Required task
Provide the data again in its entirety, exactly as given.

↓

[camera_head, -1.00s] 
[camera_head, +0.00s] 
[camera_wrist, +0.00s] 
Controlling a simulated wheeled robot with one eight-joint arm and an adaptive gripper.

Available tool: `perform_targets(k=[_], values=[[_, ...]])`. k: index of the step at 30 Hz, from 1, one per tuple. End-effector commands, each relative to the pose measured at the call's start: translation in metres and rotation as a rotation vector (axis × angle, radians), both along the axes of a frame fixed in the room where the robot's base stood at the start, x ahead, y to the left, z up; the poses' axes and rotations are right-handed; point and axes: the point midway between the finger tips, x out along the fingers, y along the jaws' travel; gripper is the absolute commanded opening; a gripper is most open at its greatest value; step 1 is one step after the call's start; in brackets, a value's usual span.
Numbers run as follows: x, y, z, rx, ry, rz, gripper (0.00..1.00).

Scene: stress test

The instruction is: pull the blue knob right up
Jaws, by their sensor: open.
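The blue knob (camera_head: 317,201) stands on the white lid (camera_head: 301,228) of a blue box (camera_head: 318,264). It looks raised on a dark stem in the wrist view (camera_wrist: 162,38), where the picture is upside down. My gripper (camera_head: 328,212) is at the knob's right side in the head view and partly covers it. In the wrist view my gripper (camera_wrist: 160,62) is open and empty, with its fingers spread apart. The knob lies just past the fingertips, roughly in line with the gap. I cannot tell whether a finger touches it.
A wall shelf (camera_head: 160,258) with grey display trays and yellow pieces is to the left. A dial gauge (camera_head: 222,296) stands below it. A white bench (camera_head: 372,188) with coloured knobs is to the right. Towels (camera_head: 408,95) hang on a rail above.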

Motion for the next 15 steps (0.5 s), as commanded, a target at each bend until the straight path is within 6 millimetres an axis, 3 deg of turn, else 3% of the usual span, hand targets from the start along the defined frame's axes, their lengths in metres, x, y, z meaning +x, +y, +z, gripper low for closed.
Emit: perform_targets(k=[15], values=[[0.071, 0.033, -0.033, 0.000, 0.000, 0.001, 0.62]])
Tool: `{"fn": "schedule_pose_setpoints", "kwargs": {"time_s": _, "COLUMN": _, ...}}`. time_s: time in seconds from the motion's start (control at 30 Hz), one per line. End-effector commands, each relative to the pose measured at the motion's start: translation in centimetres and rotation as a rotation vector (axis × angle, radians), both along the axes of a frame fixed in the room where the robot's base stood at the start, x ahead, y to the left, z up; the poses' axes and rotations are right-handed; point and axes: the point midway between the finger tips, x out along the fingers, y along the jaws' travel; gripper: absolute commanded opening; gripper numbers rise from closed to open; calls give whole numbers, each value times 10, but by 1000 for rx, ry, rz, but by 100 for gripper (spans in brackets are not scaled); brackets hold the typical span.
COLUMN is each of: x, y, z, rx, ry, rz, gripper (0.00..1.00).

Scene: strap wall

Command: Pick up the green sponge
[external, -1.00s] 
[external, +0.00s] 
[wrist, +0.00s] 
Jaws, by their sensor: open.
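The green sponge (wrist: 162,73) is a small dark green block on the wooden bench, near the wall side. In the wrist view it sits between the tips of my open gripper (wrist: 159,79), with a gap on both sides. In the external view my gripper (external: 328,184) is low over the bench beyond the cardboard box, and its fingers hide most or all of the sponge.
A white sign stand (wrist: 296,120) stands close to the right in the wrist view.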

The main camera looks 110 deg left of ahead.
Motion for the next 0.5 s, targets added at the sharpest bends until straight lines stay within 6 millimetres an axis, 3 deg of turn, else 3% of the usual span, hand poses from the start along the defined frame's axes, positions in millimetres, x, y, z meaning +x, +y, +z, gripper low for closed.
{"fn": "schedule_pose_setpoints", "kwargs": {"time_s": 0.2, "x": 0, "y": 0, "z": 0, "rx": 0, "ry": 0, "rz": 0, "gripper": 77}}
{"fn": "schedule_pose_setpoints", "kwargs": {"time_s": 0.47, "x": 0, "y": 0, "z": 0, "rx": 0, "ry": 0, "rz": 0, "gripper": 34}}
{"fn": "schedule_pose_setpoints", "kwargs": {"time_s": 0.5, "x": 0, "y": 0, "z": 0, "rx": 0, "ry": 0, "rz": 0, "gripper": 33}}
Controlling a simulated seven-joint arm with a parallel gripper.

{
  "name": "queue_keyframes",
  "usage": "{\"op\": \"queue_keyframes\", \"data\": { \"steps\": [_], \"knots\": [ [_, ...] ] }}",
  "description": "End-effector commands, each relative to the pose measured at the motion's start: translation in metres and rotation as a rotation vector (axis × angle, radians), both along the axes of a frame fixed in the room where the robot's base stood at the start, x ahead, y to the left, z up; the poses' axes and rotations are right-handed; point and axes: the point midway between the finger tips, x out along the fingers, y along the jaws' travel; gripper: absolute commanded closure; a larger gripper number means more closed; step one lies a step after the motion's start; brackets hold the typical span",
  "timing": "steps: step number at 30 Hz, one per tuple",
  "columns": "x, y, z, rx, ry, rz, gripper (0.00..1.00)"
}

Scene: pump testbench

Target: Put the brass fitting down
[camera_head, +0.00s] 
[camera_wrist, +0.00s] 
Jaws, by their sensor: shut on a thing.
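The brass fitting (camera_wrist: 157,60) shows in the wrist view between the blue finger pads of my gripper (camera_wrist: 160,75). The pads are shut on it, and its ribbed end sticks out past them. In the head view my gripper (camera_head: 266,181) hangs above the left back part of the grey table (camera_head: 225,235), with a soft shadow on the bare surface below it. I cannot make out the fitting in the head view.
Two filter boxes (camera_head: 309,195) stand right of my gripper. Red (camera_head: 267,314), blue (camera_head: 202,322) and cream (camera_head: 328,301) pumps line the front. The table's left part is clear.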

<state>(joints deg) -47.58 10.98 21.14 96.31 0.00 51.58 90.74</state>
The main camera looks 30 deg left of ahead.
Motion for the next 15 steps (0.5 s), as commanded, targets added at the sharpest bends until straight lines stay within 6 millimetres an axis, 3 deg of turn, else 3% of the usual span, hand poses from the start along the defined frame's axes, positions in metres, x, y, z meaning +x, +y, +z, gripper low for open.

↑

Task response
[camera_head, -1.00s] 
[camera_head, +0.00s] 
[camera_wrist, +0.00s] 
Controlling a simulated wheeled robot with one eight-joint arm and an adaptive gripper.

Available tool: `perform_targets(k=[_], values=[[_, ...]])`. k: index of the step at 30 Hz, from 1, one per tuple. End-effector commands, each relative to the pose measured at the call's start: translation in metres and rotation as a rotation vector (axis × angle, radians), both along the axes of a frame fixed in the room where the robot's base stood at the start, x ahead, y to the left, z up; the poses' axes and rotations are right-handed; point and axes: the point midway between the finger tips, x out along the fingers, y along the jaws' travel; gripper is the absolute commanded opening; a gripper is most open at its greatest value; step 1 is one step after the call's start; in brackets, a value's usual span.
Numbers run as follows: x, y, z, rx, ry, rz, gripper (0.00..1.00).

Scene: stress test

The instruction is: pull the blue knob right up
Jaws, by their sensor: open.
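The blue knob (camera_head: 317,201) stands on the white lid (camera_head: 301,228) of a blue box (camera_head: 318,264). It looks raised on a dark stem in the wrist view (camera_wrist: 162,38), where the picture is upside down. My gripper (camera_head: 328,212) is at the knob's right side in the head view and partly covers it. In the wrist view my gripper (camera_wrist: 160,62) is open and empty, with its fingers spread apart. The knob lies just past the fingertips, roughly in line with the gap. I cannot tell whether a finger touches it.
A wall shelf (camera_head: 160,258) with grey display trays and yellow pieces is to the left. A dial gauge (camera_head: 222,296) stands below it. A white bench (camera_head: 372,188) with coloured knobs is to the right. Towels (camera_head: 408,95) hang on a rail above.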

Motion for the next 15 steps (0.5 s), as commanded, a target at each bend until the straight path is within 6 millimetres an axis, 3 deg of turn, else 3% of the usual span, hand targets from the start along the defined frame's axes, their lengths in metres, x, y, z meaning +x, +y, +z, gripper low for closed.
Emit: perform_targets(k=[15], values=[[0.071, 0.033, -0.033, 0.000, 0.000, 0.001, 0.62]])
Tool: `{"fn": "schedule_pose_setpoints", "kwargs": {"time_s": _, "COLUMN": _, ...}}`. time_s: time in seconds from the motion's start (control at 30 Hz), one per line. End-effector commands, each relative to the pose measured at the motion's start: translation in centimetres and rotation as a rotation vector (axis × angle, radians), both along the axes of a frame fixed in the room where the robot's base stood at the start, x ahead, y to the left, z up; the poses' axes and rotations are right-handed; point and axes: the point midway between the finger tips, x out along the fingers, y along the jaws' travel; gripper: absolute commanded opening; gripper numbers rise from closed to open; calls give whole numbers, each value times 10, but by 1000 for rx, ry, rz, but by 100 for gripper (spans in brackets are not scaled); brackets hold the typical span.
COLUMN is each of: x, y, z, rx, ry, rz, gripper (0.00..1.00).

Scene: strap wall

Command: Pick up the green sponge
[external, -1.00s] 
[external, +0.00s] 
[wrist, +0.00s] 
Jaws, by their sensor: open.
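The green sponge (wrist: 162,73) is a small dark green block on the wooden bench, near the wall side. In the wrist view it sits between the tips of my open gripper (wrist: 159,79), with a gap on both sides. In the external view my gripper (external: 328,184) is low over the bench beyond the cardboard box, and its fingers hide most or all of the sponge.
A white sign stand (wrist: 296,120) stands close to the right in the wrist view.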

The main camera looks 110 deg left of ahead.
Motion for the next 0.5 s, targets added at the sharpest bends until straight lines stay within 6 millimetres an axis, 3 deg of turn, else 3% of the usual span, hand poses from the start along the defined frame's axes, positions in millimetres, x, y, z meaning +x, +y, +z, gripper low for closed.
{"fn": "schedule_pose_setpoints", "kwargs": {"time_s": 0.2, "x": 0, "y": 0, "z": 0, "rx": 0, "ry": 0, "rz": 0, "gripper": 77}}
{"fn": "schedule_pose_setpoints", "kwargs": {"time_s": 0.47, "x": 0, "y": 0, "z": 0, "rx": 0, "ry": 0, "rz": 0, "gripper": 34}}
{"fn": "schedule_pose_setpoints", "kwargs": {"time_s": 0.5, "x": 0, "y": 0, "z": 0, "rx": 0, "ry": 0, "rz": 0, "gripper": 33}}
Controlling a simulated seven-joint arm with a parallel gripper.

{
  "name": "queue_keyframes",
  "usage": "{\"op\": \"queue_keyframes\", \"data\": { \"steps\": [_], \"knots\": [ [_, ...] ] }}",
  "description": "End-effector commands, each relative to the pose measured at the motion's start: translation in metres and rotation as a rotation vector (axis × angle, radians), both along the axes of a frame fixed in the room where the robot's base stood at the start, x ahead, y to the left, z up; the poses' axes and rotations are right-handed; point and axes: the point midway between the finger tips, x out along the fingers, y along the jaws' travel; gripper: absolute commanded closure; a larger gripper number means more closed; step one lies a step after the motion's start; brackets hold the typical span",
  "timing": "steps: step number at 30 Hz, one per tuple",
  "columns": "x, y, z, rx, ry, rz, gripper (0.00..1.00)"
}

Scene: pump testbench

Target: Put the brass fitting down
[camera_head, +0.00s] 
[camera_wrist, +0.00s] 
Jaws, by their sensor: shut on a thing.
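The brass fitting (camera_wrist: 157,60) shows in the wrist view between the blue finger pads of my gripper (camera_wrist: 160,75). The pads are shut on it, and its ribbed end sticks out past them. In the head view my gripper (camera_head: 266,181) hangs above the left back part of the grey table (camera_head: 225,235), with a soft shadow on the bare surface below it. I cannot make out the fitting in the head view.
Two filter boxes (camera_head: 309,195) stand right of my gripper. Red (camera_head: 267,314), blue (camera_head: 202,322) and cream (camera_head: 328,301) pumps line the front. The table's left part is clear.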

<state>(joints deg) -47.58 10.98 21.14 96.31 0.00 51.58 90.74</state>
The main camera looks 30 deg left of ahead.
Motion for the next 15 steps (0.5 s), as commanded, targets added at the sharpest bends until straight lines stay within 6 millimetres an axis, 3 deg of turn, else 3% of the usual span, hand poses from the start along the defined frame's axes, positions in metres, x, y, z meaning +x, +y, +z, gripper low for open.

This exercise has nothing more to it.